There’s also a prix fixe menu offering three courses for $28. The Bantam Menu offers half-plate portions. On Thursday nights there’s a wine flight, three tastes with a goat cheese cake with herb salad for $15. The goat cheese cake is a stand out, with a crunchy golden crust, its tangy richness cut by roasted olives and herbs.

Start with the baked oysters. I don’t usual go for baked (I prefer them raw), but these were delicious. Beneath a thin panko crust, the oysters were tender and juicy, flavored with prosciutto and Vidalia onions. 

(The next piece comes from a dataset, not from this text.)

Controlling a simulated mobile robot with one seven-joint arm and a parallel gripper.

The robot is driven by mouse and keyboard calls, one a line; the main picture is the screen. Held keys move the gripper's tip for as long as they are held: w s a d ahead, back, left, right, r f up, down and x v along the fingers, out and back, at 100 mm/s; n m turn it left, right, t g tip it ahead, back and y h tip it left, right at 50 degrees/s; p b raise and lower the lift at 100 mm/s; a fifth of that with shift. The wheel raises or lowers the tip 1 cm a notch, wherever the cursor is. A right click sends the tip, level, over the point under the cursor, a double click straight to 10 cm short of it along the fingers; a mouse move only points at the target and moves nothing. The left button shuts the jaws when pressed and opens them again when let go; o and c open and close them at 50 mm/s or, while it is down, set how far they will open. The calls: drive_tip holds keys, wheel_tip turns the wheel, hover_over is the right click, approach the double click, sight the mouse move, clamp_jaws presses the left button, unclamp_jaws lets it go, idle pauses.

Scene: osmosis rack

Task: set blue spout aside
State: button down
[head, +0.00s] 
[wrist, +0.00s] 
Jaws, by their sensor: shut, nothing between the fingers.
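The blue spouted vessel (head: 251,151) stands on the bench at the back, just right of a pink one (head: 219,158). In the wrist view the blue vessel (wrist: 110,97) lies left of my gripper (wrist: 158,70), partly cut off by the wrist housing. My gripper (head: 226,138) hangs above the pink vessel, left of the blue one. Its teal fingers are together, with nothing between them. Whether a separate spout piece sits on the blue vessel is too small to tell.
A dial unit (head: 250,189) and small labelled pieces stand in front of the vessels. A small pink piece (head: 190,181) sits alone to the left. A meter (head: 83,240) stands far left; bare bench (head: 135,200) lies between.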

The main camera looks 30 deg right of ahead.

Deciding what to order isn’t easy, but I chose right with the pan-seared diver scallops with grilled shrimp. Chef Kristopher Rowe caramelized the scallops, leaving them crusty on the outside, moist within. Shrimp, so easily turned to cotton on a grill, bore grill marks, but were tender. I also enjoyed tastes of the star-anise braised short ribs, creamy mac n’ cheese, and pistachio-crusted lamb chops.

Desserts were excellent.  The chestnut-chocolate cake is pure, creamy bliss. The apple fritters with butterscotch sauce are the signature dessert with good reason, and the pear-ginger crisp comes with ice cream from Old Lyme Ice Cream Shoppe, right down the street. The lemon-custard sponge cake is amazingly light. It’s Linnea’s mom’s recipe. As it bakes, it creates its own layer of custard.

I was there on a Thursday, so I didn’t get to experience the live music. Friday and Saturday nights, Kip Sturgeon leads his band from 7 to 9 p.m.  Sometimes Linnea will sing a song or two.  Often, it turns into a group sing-along, with guests lending their voices to songs from the Great American Songbook and the Beatles.

As appealing as The Bee & Thistle is in winter (with reduced rates on the inn’s 9 rooms), I can only imagine how beautiful it is in warmer weather, nestled on 5 acres bordering the Lieutenant River. But in the meantime, if dinner at the Bee & Thistle Inn and Spa is a show, I give it a standing-0.

What else is there to do in Old Lyme (besides massages and facials at the Inn’s spa)? There are art galleries and museums. I spent time drooling over the gorgeous custom and antique jewelry in E F Watermelon Gallery (24 Lyme St.).

We headed over to Sankow's Beaver Brook Farm (139 Beaver Brook Road Old Lyme, (860) 434-2843). This is a real working farm – the largest sheep farm in Connecticut. The owners welcome visitors into their step-back-in-time shop where they sell cheese and lamb. We sampled several raw sheep’s and cow’s milk cheeses and chatted with a local who came by to pick up a supply of raw milk. We bought a wedge of rich, creamy Pleasant Cow cheese, and I got two lamb chops and two shanks. In a separate shop, they sell wool sweaters and blankets made from the farm’s sheep’s wool.

What else to do?  Lunch. We drove back over the river to the little village of Chester. I wrote about River Tavern’s chef James Wayman’s charcuterie in the November issue of Connecticut Magazine, but long lead times being what they are, I hadn’t tasted it, since James only makes it in the fall. (The other chefs I profiled, Bernard Bouissou of Bernard’s in Ridgefield and Tyler Anderson of The Copper Beech Inn and Brasserie Pip in Ivoryton, make their charcuterie year round.)

James sent out the day’s charcuterie platter, and from the first bite I was in heaven. Ciccioli are the Italian version of pork rillettes. Chef James cuts scraps of pork, fatty meat and chunks of fat and cooks them down. The meat cooks in its own fat. The mashed, shredded pork is suspended in flavored fat, flecked with thyme, and served on a garlic-rubbed crouton.

Thin slices of prosciutto, from a ham that had hung for three months, were moist, fatty, meltingly tender. The head cheese was flavored with lemon zest, and I loved the slightly chewy texture. Pork liver mousse was smooth and rich.  Wine is essential with rich food like this.

My friend indulged in the lobster and spinach crepe, loaded with lobster in a light cream sauce.  I enjoyed the smooth fennel-spinach soup.  With the sun streaming through the windows and the casual chic crowd dining beneath the colorful prints by the late Sol LeWitt, all seemed right with the world.